TASK OBJECTIVE: Copy out each line of the listing that has the word "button" in it.

DATASET EXCERPT:
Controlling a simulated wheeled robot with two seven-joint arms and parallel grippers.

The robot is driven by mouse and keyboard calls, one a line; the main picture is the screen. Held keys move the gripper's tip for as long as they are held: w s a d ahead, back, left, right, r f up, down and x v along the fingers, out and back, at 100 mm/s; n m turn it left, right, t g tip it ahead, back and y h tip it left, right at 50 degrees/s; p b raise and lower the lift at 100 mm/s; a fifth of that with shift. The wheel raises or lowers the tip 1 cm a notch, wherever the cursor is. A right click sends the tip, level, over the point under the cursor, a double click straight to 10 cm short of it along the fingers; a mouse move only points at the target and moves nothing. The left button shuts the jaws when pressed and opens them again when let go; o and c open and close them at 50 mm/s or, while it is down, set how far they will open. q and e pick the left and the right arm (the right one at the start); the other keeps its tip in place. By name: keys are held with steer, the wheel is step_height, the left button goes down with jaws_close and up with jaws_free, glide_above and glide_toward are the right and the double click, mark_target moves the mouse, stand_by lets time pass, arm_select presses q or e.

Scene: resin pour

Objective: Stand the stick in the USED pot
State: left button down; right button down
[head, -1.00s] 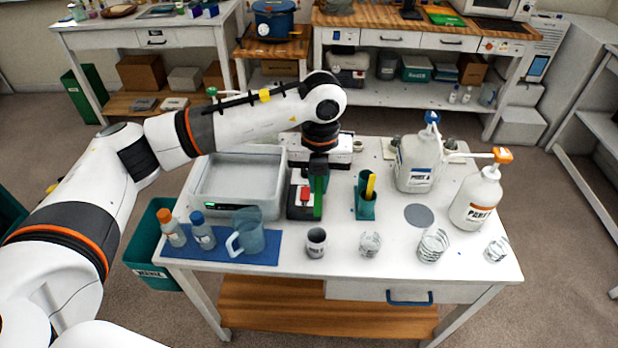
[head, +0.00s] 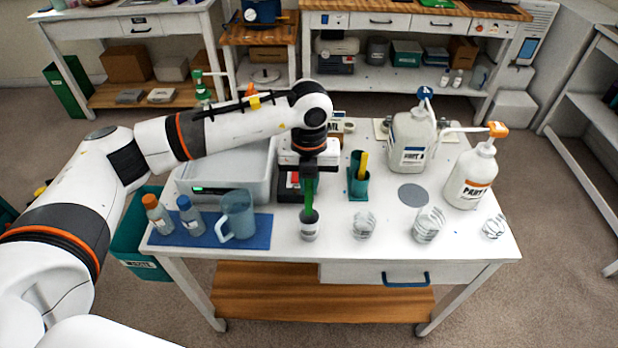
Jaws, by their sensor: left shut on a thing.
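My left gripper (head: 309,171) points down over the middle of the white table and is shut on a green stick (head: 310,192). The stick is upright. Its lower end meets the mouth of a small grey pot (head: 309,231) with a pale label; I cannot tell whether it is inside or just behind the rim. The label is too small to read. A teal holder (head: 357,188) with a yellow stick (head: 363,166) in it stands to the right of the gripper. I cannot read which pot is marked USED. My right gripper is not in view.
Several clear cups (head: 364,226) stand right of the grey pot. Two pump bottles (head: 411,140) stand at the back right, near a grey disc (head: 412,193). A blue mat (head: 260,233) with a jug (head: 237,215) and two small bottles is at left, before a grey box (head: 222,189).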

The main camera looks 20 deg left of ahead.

RIGHT ANSWER:
The robot is driven by mouse and keyboard calls, one a line; the main picture is the screen. Held keys move the gripper's tip for as long as they are held: w s a d ahead, back, left, right, r f up, down and x v along the fingers, out and back, at 100 mm/s; n m turn it left, right, t g tip it ahead, back and y h tip it left, right at 50 degrees/s; p b raise and lower the lift at 100 mm/s; a fifth of that with shift. The wheel raises or lowers the tip 1 cm a notch, wherever the cursor is. A right click sends the tip, level, over the point under the cursor, a double click straight to 10 cm short of it along the fingers; a mouse move only points at the target and moves nothing. The left button shuts the jaws when pressed and opens them again when let go; o and c open and close them at 50 mm/s or, while it is down, set how far they will open. q and e pick the left and the right arm (the right one at the start); the other keeps its tip in place. By name: keys are held with steer, the wheel is step_height, the left button goes down with jaws_close and up with jaws_free, glide_above and glide_toward are the right and the double click, mark_target moves the mouse, stand_by lets time pass, arm_select presses q or e.
State: left button down; right button down

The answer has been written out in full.